-- Start Recorded data --

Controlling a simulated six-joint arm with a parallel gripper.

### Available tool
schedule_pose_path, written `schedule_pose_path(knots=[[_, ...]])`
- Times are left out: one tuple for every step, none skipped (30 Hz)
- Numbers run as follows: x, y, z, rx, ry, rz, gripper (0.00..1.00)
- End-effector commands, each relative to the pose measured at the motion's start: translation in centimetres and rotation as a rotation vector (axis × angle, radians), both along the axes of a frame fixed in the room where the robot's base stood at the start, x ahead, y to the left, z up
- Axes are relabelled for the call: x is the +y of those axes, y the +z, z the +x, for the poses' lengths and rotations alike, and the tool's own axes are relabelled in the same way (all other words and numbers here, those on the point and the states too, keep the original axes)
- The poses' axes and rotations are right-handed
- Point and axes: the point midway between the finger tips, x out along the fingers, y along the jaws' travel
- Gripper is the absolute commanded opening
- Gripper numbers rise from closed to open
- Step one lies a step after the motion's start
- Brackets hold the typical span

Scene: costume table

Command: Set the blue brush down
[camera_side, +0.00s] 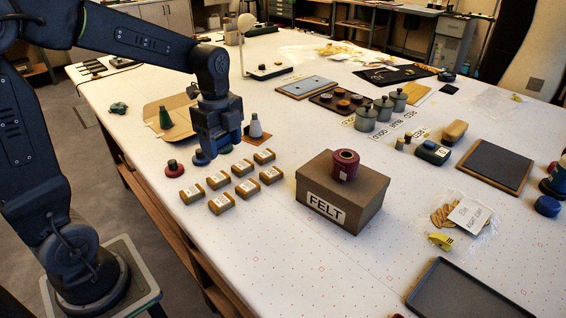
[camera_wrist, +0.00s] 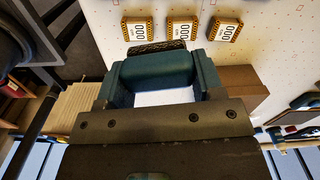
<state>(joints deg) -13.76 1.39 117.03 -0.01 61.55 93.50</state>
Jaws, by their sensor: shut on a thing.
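My gripper (camera_side: 212,155) is low over the left part of the white table in the side view. In the wrist view, my gripper (camera_wrist: 158,92) is shut on the blue brush (camera_wrist: 157,70), whose blue-teal body spans the jaws. A dark, textured edge shows at its far side. In the side view, the blue at the bottom of the jaws is the brush (camera_side: 201,159), mostly hidden by my gripper. It is at or just above the table; I cannot tell whether it touches.
Several tan labelled blocks (camera_side: 220,203) lie just in front. A red-based knob (camera_side: 172,168) stands left, a grey cone (camera_side: 256,128) right, and a green cone (camera_side: 165,118) behind. A brown FELT box (camera_side: 352,205) with a red spool (camera_side: 345,165) stands further right.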

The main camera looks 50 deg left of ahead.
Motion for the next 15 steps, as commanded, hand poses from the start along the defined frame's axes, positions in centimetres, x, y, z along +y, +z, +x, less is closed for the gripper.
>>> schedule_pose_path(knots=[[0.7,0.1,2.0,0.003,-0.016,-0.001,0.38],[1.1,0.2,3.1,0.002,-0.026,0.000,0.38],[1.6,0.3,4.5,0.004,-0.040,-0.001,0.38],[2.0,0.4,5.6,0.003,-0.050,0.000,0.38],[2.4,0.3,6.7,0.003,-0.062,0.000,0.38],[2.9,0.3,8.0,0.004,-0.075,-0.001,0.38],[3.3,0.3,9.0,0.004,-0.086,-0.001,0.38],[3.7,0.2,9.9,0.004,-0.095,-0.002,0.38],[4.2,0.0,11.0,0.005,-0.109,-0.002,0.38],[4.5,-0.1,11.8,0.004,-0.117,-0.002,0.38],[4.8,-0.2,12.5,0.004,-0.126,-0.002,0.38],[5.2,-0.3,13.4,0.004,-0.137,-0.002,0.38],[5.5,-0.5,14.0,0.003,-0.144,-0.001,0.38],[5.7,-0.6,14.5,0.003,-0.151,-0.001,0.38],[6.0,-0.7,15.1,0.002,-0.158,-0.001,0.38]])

-- End Recorded data --

• [Goal]: Transcribe all of the material exactly, leaving out whatever pictures it contains.

• [Answer to this exercise]:
Controlling a simulated six-joint arm with a parallel gripper.

### Available tool
schedule_pose_path, written `schedule_pose_path(knots=[[_, ...]])`
- Times are left out: one tuple for every step, none skipped (30 Hz)
- Numbers run as follows: x, y, z, rx, ry, rz, gripper (0.00..1.00)
- End-effector commands, each relative to the pose measured at the motion's start: translation in centimetres and rotation as a rotation vector (axis × angle, radians), both along the axes of a frame fixed in the room where the robot's base stood at the start, x ahead, y to the left, z up
- Axes are relabelled for the call: x is the +y of those axes, y the +z, z the +x, for the poses' lengths and rotations alike, and the tool's own axes are relabelled in the same way (all other words and numbers here, those on the point and the states too, keep the original axes)
- The poses' axes and rotations are right-handed
- Point and axes: the point midway between the finger tips, x out along the fingers, y along the jaws' travel
- Gripper is the absolute commanded opening
- Gripper numbers rise from closed to open
- Step one lies a step after the motion's start
- Brackets hold the typical span

Scene: costume table

Command: Set the blue brush down
[camera_side, +0.00s] 
[camera_wrist, +0.00s] 
<state>(joints deg) -13.76 1.39 117.03 -0.01 61.55 93.50</state>
Jaws, by their sensor: shut on a thing.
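My gripper (camera_side: 212,155) is low over the left part of the white table in the side view. In the wrist view, my gripper (camera_wrist: 158,92) is shut on the blue brush (camera_wrist: 157,70), whose blue-teal body spans the jaws. A dark, textured edge shows at its far side. In the side view, the blue at the bottom of the jaws is the brush (camera_side: 201,159), mostly hidden by my gripper. It is at or just above the table; I cannot tell whether it touches.
Several tan labelled blocks (camera_side: 220,203) lie just in front. A red-based knob (camera_side: 172,168) stands left, a grey cone (camera_side: 256,128) right, and a green cone (camera_side: 165,118) behind. A brown FELT box (camera_side: 352,205) with a red spool (camera_side: 345,165) stands further right.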

The main camera looks 50 deg left of ahead.
Motion for the next 15 steps, as commanded, hand poses from the start along the defined frame's axes, positions in centimetres, x, y, z along +y, +z, +x, less is closed for the gripper.
>>> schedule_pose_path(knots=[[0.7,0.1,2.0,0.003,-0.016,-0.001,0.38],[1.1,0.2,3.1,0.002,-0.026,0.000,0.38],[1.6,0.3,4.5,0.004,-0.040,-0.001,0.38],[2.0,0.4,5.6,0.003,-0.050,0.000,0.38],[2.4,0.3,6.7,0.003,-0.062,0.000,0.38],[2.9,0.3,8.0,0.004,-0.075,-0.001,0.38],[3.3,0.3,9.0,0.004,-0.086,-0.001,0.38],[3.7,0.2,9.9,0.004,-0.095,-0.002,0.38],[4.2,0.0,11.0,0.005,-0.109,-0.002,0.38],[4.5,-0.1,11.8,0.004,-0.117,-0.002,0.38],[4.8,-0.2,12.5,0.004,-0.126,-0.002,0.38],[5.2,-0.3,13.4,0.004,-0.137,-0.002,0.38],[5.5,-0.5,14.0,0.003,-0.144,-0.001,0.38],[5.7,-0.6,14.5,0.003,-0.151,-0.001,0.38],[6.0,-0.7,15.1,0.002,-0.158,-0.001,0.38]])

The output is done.